Bremens CSD-Verein bittet darum, auf der Parade auf die Darstellung sexueller Handlung zu verzichten. Vor allem die schwule Fetisch-Szene ist empört.

Männer mit Hunde-Masken nehmen an der Christopher-Street-Day-Parade in der Münchner Innenstadt teil.

Geht sogar in Bayern: Fetisch-Freunde beim CSD 2019 in München Foto: dpa / Peter Kneffel

BREMEN taz | „Mit dem CSD Bremen reiht sich nun eine angeblich an Emanzipation interessierte Organisation an Putins und Orbáns Seite ein“, hieß es am Samstag in einer Pressemitteilung der Bundesarbeitsgemeinschaft Queer der Linkspartei (BAG). Ja, richtig gelesen, der Bremer CSD-Verein, also die Leute, die jedes Jahr ehrenamtlich daran arbeiten, dass es in Bremen einen Christopher Street Day gibt, kurz CSD, sollen auf einer Linie liegen mit homophoben, rassistischen Despoten.

Der CSD erinnert seit den 70er-Jahren weltweit an die Kämpfe um die Rechte und die Sichtbarkeit zunächst von trans- und homosexuellen Menschen. Mittlerweile wird häufig der Begriff „queer“ genutzt, was deutlich machen soll, dass alle gemeint sind, die von einer heterosexuellen, zweigeschlechtlichen Norm abweichen. In Bremen gibt es ihn erst wieder seit 2017 und dieser Bremer CSD verstand sich stets als politische Demonstration – und nicht als Karnevalsveranstaltung mit Humpftata-Techno wie andernorts.

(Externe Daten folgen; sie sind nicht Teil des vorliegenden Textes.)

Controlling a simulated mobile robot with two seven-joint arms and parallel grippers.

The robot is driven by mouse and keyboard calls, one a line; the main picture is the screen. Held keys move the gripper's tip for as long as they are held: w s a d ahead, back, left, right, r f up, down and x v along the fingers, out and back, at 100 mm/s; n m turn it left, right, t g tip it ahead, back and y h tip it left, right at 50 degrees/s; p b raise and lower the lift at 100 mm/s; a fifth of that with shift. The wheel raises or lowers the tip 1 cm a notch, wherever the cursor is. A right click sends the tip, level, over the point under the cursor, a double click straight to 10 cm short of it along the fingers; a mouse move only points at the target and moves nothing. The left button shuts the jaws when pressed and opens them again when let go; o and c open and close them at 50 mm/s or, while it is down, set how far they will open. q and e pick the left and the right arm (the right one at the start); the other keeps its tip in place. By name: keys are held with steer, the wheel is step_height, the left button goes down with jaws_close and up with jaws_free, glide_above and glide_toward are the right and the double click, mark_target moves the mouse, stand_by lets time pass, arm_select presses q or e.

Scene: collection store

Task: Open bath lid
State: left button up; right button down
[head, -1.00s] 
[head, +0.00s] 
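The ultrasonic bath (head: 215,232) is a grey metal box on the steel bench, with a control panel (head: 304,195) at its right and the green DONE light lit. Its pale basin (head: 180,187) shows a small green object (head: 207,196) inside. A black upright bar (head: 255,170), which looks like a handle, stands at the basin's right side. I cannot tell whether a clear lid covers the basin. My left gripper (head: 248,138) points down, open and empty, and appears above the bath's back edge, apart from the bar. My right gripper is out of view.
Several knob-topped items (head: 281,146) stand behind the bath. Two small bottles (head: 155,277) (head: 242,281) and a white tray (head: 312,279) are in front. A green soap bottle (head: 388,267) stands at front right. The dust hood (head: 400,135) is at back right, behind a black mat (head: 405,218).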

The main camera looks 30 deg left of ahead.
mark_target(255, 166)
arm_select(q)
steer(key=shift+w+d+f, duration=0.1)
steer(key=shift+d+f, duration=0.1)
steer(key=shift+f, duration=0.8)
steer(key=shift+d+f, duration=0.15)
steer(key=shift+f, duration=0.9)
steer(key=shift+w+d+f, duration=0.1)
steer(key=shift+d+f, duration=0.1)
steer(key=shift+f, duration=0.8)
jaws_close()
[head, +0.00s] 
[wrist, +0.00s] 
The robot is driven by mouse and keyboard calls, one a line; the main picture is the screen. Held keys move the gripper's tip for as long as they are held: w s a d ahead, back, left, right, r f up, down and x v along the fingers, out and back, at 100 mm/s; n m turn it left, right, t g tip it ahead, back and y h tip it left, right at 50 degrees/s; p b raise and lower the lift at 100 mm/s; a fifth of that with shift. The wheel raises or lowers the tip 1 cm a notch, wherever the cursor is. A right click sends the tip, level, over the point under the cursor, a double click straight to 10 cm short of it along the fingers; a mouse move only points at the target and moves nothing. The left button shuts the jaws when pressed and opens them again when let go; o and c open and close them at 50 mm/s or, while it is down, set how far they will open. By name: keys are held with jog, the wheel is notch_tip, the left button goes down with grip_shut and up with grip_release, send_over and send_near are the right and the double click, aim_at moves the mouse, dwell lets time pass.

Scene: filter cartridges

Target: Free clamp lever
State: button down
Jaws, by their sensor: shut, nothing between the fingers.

Dieses Selbstverständnis hat der Verein im November noch einmal als „Vision und Grundsätze“ aufgeschrieben und auf seiner Homepage veröffentlicht. Darin steht viel darüber, wie das Team die eigene Vorgehensweise reflektiert, und auch, dass es nicht für sich gepachtet hat, auf der richtigen Seite der Macht zu stehen. „Wir sind selbst in einer Gesellschaft aufgewachsen, in der Diskriminierung jeden Tag stattfindet“, steht dort, „deshalb ist uns bewusst, dass auch wir diskriminieren“.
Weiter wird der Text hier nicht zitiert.